■ **Task to carry out**
Each line that holds the word "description" should be returned.

■ **Items**

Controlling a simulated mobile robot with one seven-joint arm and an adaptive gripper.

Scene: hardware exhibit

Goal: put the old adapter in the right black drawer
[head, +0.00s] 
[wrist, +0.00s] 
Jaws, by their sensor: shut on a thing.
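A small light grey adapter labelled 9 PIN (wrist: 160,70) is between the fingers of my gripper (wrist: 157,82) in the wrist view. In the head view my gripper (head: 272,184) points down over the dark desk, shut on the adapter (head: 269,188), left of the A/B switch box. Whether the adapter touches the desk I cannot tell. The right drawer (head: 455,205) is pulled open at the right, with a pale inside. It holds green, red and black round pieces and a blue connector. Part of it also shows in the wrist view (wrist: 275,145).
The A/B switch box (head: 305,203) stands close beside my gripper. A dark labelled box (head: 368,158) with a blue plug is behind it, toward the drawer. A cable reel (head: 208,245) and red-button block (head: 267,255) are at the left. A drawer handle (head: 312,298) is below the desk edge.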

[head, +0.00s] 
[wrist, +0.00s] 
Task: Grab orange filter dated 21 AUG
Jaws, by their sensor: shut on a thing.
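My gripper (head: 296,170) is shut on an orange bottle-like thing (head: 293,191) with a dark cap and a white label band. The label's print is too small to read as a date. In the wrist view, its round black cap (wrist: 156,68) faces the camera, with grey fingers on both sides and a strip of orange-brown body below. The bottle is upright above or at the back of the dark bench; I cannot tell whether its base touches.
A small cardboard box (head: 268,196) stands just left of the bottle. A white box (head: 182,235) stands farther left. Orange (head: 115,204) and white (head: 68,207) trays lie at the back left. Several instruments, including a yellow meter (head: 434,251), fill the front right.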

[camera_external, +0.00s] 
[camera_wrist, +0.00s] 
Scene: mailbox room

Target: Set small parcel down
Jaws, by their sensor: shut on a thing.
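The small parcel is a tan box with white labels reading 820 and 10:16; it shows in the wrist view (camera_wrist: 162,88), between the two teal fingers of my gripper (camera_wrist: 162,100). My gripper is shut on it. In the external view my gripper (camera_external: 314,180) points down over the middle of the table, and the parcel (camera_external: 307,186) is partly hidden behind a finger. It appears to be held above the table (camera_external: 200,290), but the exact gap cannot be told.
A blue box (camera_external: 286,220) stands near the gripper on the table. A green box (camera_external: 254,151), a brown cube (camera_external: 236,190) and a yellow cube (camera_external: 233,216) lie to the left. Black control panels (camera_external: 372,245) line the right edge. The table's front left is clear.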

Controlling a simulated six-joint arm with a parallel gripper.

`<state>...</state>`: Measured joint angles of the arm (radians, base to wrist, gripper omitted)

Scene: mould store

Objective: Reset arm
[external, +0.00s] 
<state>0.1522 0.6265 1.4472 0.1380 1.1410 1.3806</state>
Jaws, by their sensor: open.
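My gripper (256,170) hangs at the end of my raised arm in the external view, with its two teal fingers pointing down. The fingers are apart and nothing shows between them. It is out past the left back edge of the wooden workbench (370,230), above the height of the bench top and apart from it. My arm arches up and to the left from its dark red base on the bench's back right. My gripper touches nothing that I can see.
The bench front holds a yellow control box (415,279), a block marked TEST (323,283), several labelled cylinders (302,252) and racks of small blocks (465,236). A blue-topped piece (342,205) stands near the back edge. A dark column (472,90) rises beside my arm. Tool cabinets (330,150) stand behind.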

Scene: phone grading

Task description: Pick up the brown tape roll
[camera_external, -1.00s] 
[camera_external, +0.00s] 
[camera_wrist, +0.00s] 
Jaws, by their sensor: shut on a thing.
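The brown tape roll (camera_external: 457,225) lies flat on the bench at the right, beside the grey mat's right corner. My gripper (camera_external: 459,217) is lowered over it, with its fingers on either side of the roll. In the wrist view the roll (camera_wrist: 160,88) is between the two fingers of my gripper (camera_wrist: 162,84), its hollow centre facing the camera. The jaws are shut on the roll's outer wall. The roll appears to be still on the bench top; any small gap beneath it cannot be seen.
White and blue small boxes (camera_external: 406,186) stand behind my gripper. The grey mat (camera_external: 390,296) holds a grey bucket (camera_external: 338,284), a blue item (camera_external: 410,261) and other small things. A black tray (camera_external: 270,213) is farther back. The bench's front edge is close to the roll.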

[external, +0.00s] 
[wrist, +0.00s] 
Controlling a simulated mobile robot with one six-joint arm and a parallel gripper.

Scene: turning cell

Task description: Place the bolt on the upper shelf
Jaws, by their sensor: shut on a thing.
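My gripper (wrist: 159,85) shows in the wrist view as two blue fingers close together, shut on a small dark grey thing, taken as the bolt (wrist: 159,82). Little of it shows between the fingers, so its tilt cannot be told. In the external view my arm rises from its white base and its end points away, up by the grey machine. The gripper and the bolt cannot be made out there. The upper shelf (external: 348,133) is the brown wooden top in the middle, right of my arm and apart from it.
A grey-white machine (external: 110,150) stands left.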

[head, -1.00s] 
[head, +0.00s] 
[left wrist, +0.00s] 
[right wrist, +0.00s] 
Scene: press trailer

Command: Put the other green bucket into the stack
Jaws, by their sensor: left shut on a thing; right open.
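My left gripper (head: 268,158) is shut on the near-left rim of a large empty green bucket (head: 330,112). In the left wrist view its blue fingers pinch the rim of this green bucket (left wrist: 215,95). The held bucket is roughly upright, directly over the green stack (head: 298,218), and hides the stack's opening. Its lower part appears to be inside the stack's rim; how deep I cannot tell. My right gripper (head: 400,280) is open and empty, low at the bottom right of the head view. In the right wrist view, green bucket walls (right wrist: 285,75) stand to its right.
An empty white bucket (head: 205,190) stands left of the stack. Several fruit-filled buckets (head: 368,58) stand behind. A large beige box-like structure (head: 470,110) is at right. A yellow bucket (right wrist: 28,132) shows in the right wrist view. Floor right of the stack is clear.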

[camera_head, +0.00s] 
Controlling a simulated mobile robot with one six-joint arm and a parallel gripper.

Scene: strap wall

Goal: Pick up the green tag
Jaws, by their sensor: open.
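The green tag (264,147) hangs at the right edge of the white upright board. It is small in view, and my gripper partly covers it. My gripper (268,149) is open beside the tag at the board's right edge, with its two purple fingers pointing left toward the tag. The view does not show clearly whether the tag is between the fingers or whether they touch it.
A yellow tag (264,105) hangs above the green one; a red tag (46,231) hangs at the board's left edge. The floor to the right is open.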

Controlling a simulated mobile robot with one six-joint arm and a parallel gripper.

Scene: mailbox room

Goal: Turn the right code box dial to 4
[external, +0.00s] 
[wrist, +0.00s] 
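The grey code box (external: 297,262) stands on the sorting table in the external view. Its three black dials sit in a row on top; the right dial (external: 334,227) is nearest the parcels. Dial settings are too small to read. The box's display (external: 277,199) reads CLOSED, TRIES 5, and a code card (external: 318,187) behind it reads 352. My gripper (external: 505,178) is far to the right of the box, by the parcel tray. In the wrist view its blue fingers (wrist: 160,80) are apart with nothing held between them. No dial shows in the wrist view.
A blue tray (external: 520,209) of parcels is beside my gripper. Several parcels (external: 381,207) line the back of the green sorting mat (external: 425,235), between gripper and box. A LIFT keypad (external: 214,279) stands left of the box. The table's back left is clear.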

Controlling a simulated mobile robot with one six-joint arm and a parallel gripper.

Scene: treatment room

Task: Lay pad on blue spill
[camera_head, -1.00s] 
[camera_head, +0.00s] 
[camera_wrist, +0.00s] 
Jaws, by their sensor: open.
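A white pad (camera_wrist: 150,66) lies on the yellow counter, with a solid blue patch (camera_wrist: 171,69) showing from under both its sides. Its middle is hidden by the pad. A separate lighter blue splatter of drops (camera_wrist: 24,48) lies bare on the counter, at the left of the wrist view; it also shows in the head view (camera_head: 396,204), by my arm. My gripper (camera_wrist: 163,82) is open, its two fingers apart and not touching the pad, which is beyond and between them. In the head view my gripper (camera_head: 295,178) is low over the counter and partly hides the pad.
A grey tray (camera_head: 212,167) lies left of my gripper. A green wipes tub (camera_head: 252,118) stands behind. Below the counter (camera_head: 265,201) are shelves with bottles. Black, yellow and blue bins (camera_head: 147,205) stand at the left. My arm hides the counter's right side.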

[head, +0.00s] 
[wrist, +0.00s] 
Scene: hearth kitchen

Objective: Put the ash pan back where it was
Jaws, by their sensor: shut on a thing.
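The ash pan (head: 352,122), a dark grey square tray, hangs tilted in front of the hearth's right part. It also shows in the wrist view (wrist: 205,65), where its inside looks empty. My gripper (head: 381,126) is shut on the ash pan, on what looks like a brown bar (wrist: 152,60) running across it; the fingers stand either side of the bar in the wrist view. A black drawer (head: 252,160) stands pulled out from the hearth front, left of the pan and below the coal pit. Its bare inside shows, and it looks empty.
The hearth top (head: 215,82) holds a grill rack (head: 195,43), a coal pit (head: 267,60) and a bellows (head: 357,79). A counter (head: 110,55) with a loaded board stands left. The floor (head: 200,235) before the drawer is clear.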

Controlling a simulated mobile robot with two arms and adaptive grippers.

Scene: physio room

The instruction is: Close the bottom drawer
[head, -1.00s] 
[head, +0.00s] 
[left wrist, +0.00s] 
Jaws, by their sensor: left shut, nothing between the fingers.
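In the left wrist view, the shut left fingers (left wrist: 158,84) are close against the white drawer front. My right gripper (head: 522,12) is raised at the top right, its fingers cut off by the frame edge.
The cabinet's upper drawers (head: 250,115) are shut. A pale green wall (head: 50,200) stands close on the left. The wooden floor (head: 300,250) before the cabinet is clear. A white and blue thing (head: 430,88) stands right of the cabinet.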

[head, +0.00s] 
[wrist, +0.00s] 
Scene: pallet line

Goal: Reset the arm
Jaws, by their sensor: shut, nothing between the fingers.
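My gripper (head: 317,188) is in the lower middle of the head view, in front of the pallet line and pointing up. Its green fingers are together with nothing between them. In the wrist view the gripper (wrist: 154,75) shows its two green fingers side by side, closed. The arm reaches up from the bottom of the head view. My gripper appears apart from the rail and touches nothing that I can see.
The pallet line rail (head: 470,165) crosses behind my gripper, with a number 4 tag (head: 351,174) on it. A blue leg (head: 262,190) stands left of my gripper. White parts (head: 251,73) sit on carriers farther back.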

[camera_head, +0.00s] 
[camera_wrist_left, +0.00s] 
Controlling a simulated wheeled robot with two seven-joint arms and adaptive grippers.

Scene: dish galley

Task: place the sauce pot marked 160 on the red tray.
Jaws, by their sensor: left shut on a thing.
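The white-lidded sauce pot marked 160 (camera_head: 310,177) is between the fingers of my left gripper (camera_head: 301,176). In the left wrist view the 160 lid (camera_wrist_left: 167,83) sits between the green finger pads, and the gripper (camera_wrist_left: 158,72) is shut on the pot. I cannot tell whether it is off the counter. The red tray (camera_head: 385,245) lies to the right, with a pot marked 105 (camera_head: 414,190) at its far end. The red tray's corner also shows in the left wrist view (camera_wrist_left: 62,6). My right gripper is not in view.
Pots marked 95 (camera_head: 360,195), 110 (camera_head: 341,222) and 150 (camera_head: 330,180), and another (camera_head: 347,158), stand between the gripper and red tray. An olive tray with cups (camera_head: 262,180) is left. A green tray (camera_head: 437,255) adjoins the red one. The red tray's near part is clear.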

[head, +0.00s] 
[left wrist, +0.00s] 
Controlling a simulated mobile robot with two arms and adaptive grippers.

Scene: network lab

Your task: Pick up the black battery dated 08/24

■ **Reply**
Task description: Pick up the brown tape roll
Task description: Place the bolt on the upper shelf

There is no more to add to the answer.